=== AIM ===
Your task is to filter the data below down to the lines holding "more".

"""

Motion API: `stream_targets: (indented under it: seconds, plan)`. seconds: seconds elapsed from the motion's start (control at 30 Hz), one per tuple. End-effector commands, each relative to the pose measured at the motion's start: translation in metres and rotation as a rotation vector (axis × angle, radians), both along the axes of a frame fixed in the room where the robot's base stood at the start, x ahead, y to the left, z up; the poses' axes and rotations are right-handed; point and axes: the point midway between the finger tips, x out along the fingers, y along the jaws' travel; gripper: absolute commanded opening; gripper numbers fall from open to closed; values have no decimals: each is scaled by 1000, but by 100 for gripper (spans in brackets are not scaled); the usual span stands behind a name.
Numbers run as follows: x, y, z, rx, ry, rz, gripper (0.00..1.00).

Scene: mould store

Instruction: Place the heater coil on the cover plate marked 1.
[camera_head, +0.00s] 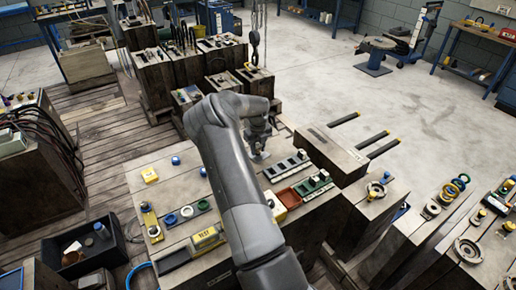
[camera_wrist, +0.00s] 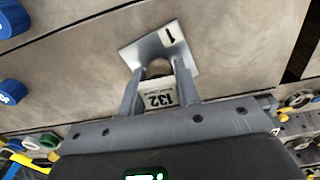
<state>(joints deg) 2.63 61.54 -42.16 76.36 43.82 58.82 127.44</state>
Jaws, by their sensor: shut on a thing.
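The cover plate (camera_wrist: 150,46) is a flat grey metal square with a black 1 near one corner, lying on the bench top in the wrist view. In the head view a small pale patch of it (camera_head: 262,157) shows under my gripper. My gripper (camera_wrist: 160,68) is shut on the heater coil (camera_wrist: 159,97), a small piece with a white label reading 132 and a brownish rounded end. The coil's end overlaps the plate's near part in the wrist view. I cannot tell whether it touches the plate. In the head view my arm and gripper (camera_head: 258,143) hide the coil.
Blue knobs (camera_wrist: 12,92) lie left of the plate. On the bench top (camera_head: 150,190) stand a dark strip with small blocks (camera_head: 286,166), a reddish tray (camera_head: 288,198), a yellow TEST box (camera_head: 207,238) and several rings. Bare wood surrounds the plate.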

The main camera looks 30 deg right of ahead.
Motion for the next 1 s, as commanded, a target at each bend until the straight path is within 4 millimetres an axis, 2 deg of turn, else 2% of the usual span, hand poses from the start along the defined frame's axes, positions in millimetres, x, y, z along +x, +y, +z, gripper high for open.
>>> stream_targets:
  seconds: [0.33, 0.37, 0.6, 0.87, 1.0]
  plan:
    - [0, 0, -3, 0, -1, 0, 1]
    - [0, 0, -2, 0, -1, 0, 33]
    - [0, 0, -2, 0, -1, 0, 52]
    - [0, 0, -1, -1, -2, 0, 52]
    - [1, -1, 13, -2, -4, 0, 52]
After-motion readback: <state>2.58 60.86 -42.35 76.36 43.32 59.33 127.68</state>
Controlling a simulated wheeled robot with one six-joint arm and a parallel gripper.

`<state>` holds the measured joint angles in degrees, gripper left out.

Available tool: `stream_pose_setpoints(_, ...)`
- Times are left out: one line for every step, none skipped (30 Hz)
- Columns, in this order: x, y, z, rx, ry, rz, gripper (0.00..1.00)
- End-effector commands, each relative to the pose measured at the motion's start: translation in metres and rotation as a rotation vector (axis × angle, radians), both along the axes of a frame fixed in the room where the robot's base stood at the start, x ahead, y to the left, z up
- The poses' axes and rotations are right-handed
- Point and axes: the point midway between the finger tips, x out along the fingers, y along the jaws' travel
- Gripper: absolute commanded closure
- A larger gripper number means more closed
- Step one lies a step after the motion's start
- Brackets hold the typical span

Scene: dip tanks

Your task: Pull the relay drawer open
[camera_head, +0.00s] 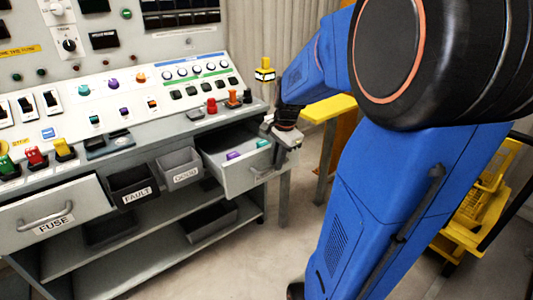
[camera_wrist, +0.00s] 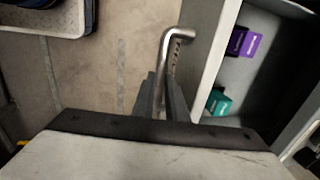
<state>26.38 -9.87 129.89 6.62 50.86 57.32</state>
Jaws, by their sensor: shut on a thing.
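The relay drawer (camera_head: 241,180) stands pulled out at the right end of the bench in the head view. A purple block (camera_head: 233,155) and a teal block (camera_head: 262,143) lie inside it. In the wrist view the drawer's front wall (camera_wrist: 208,58) runs beside my gripper, with the purple block (camera_wrist: 243,42) and teal block (camera_wrist: 218,102) behind it. My gripper (camera_wrist: 161,92) is shut on the metal drawer handle (camera_wrist: 178,34). In the head view my gripper (camera_head: 272,146) is at the drawer's front, partly hidden by my wrist.
A FUSE drawer (camera_head: 50,213) is at the left, with FAULT (camera_head: 131,184) and grey (camera_head: 180,168) bins between. A lower shelf (camera_head: 150,262) lies beneath. A yellow stand (camera_head: 329,108) and a yellow cart (camera_head: 485,195) are at the right. Floor in front of the bench is clear.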

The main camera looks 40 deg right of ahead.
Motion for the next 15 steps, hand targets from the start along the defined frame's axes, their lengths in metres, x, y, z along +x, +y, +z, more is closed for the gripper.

"""

=== FINISHED TASK ===
- A larger gripper number means more closed
Motion for the next 15 steps, hand targets from the start along the defined frame's axes, their lengths in metres, x, y, z along +x, +y, +z, more is closed for the gripper.

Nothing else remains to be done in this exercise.